Montréal Business Notes

How I moved from the west coast to the east coast

Occasionally I get questions from friends who are planning to move. How should I approach this? My answer is nearly always the same: just do it.

My move was planned out for years but I did not have a detailed logistical plan. My partner and I had been planning to move together for a few years but my initial plan to move was even years before that. When I finally made the decision to move none of that really mattered.

What you need to bring is minimal, so give yourself enough time and/or a storage locker to get all of your furniture out of your home. Beyond this, the rest is easy.

  • Find a friend in your destination city. Stay with them awhile. If they have an available room, even better! Might also be possible for them to look at places for you.
  • If you have pets, get a carrier for the flight. Check your airline for pet blackout dates.
  • On the pets topic, get a *large* carrier to store up to two pets while in transit.
  • Buy your plane ticket! Be sure to pay any pet cargo fees after you buy.
  • Get a postal redirect to your new/temporary address.
  • Buy "bankers boxes" for things you wish to bring with you. I would suggest 8 of them.

On that last point, the "bankers box" format is perfect because you can load it up with books and/or heavy dishes and still meet postal regulations.

Yup, you're going to send these by post! It is the cheapest method for few items.
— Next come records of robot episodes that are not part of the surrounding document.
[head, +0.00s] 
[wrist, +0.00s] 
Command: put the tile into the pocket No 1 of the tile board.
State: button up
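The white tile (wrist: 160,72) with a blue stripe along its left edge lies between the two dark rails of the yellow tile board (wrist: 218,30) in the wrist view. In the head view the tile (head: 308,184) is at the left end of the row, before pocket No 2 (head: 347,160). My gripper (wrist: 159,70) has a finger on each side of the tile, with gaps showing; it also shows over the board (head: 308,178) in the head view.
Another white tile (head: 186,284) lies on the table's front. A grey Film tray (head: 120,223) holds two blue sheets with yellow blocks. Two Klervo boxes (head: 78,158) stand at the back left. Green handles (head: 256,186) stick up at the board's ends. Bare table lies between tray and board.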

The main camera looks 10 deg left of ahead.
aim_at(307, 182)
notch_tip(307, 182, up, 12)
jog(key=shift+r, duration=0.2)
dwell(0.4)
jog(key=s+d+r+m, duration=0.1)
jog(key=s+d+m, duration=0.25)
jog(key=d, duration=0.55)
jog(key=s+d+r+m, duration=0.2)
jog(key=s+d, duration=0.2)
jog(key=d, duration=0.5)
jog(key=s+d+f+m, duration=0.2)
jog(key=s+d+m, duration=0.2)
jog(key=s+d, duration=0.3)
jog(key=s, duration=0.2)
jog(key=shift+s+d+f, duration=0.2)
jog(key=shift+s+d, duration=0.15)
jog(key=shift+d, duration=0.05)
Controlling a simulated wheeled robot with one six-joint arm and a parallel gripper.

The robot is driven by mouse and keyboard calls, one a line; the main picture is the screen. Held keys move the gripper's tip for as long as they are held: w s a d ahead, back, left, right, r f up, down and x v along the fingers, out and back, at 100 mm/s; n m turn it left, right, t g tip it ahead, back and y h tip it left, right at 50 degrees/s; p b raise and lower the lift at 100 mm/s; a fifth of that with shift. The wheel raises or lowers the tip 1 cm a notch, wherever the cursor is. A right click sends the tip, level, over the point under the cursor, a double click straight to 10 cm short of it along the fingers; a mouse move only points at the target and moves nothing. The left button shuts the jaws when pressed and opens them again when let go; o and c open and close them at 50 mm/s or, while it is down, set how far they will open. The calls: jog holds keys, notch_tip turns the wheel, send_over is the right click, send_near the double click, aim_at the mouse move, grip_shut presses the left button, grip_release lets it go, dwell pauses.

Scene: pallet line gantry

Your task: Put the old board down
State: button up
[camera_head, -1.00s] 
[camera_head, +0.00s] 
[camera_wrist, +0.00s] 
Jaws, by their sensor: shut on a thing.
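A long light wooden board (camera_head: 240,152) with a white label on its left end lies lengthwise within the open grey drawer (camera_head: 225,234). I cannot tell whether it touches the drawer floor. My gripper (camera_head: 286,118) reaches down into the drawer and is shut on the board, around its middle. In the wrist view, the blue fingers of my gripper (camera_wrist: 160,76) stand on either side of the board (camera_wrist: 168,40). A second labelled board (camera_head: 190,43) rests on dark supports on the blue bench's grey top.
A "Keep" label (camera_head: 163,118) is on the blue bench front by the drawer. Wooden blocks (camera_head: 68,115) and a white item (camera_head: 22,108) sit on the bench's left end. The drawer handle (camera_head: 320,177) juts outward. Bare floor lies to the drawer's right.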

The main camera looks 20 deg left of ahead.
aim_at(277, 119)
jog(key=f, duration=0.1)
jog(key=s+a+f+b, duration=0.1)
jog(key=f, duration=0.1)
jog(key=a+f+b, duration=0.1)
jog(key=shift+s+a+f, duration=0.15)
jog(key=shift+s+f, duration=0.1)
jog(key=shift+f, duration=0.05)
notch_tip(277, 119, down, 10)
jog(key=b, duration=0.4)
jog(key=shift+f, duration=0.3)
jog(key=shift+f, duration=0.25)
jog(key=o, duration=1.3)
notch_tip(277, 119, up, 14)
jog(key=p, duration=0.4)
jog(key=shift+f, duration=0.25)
Greyhound is ok too, but requires you to drop off and pickup the items. In Canada, you can send things by "expedited mail" (faster than standard, slower than express). By doing so, you can opt for insurance and for a signature on delivery. The boxes will come right to your door if you are home. Each box cost me about $50 on the high end to send (I think probably $35 on the low end). Be sure to check the maximum dimensions for the post and also the maximum weight. I also purchased some 2'x2' cubes (4 square feet) from Budget rent-a-car. They are perfectly postal + airline size compliant however it is very easy to overload them. Send the boxes a day or two before you leave.
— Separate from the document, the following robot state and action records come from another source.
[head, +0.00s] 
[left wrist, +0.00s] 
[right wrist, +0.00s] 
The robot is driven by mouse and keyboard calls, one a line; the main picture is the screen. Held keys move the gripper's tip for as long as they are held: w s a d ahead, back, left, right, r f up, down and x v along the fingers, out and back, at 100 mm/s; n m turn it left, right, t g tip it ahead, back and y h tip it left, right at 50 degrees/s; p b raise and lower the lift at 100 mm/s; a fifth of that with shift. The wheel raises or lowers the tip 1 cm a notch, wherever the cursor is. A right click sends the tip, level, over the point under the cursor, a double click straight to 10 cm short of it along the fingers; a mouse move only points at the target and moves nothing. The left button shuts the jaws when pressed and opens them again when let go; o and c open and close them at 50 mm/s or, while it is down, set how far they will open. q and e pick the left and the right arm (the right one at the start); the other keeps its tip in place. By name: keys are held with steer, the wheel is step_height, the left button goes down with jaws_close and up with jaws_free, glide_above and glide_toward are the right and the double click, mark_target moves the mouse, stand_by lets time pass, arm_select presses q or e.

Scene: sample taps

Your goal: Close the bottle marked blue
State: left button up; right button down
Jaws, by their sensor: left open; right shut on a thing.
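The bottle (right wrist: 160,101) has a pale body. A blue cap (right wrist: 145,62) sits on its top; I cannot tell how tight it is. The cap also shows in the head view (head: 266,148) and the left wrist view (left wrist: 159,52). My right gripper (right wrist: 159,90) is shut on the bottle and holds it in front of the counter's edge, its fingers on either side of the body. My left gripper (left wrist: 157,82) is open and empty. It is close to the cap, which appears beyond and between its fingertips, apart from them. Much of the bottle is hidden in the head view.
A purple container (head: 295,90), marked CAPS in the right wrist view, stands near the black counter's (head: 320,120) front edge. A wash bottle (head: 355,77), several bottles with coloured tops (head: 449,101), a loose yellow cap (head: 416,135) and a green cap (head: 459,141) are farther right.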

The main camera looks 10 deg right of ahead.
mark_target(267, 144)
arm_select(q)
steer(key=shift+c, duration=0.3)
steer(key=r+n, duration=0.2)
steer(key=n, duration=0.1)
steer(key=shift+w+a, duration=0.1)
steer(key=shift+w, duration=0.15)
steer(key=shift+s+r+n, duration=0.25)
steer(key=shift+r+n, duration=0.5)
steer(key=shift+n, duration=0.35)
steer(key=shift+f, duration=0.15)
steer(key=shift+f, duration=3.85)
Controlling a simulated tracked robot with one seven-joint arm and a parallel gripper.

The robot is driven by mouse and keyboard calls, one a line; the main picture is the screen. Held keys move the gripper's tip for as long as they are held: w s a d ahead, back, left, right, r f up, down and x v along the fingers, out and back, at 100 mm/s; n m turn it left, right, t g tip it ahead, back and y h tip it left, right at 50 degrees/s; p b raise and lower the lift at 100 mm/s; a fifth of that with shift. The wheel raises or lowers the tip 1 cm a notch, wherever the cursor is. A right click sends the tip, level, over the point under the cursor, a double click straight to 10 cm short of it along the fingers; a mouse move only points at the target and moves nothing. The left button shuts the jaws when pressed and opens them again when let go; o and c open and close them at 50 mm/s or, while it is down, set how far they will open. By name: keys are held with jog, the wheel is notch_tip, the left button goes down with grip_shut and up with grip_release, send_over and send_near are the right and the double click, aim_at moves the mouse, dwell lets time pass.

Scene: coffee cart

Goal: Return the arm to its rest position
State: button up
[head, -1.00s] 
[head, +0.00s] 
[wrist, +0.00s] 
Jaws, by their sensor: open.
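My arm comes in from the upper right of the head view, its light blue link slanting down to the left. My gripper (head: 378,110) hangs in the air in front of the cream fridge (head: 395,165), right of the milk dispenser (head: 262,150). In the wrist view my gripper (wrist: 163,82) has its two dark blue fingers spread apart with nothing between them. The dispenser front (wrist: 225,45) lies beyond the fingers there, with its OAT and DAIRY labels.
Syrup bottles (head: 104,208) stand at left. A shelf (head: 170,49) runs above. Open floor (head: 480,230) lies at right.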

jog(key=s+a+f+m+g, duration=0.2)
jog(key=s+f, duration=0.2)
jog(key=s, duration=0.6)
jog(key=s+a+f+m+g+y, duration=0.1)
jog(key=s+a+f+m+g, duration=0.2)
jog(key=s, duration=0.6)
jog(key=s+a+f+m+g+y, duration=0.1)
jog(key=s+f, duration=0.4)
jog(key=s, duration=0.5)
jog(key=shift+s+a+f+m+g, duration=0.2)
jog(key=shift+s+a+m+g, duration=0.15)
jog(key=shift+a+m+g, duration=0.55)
Pack your angry cats and go! Transport Canada will ask you to remove the pets from the carrier so they can swab it for potential cuteness explosions. An airline attendant helped me hold the cats as they do *not* like being in an airport. Fortunately they were both too scared to run amok at the airport.

When you arrive you'll remember everything you forgot. So go buy those things at a local shop. Get ready to replace a lot of stuff. I highly recommend checking the classified sites like Kijiji and Craigslist for those items.

An amazing year as part of Montréal's software community

As 2011 wraps up I look back in awe at all that has changed. A year ago I moved my business from Vancouver to Montréal and things have been steadily changing since I arrived. Really good things. When I arrived last year I knew only a few people in Montréal. One thing Montréal is great for is meetups. There are tons of software meetups, every night of the week! So I put my hiking shoes on and started going to a lot of events.

I took to the streets

For awhile I got involved with DevLab and for a few weeks I did Blitzweekend events. The former was great French practice for me, I learned all about git, and then I took that knowledge to Blitzweekend where I coded my first code release Drupal projects. Then I became an approved maintainer on Progress!

I also connected with Montréal's Drupal association. The association has grown over the years and 2011 marks the start of the group as a registered society under Québec's non-profit system. We also planned out a Drupal Camp (and I learned a lot - not having done this sort of thing before). Some of us are discussing running an "actual camping" event in the summer. Would you like to help? Let me know.

A new company was born

This was also the year that I channeled all of this good energy into rebranding my company. From 2008-2010 I had run under the name "Granola Systems" which was registered in British Columbia. It is a suitably apt name for a company out west, but doesn't carry the same meaning in eastern North America. For much of 2011 I reverted back to billing as Ryan Weal until our incorporation documents were complete.

In the fourth quarter of 2011 I officially relaunched as Kafei Interactive Inc. / Kafei Interactif Inc. We're registered nationally, so as long as we're based in Canada we will always have the same name. In case you're wondering, kāfēi is how you say the word "coffee" ( 咖啡 ) in Chinese. We drink a lot of coffee at our studio.

We scaled up a bit

As I launched Kafei Interactive, the new business opened up to include many more people in our production process. It was really a huge step up that has been needing to happen for awhile.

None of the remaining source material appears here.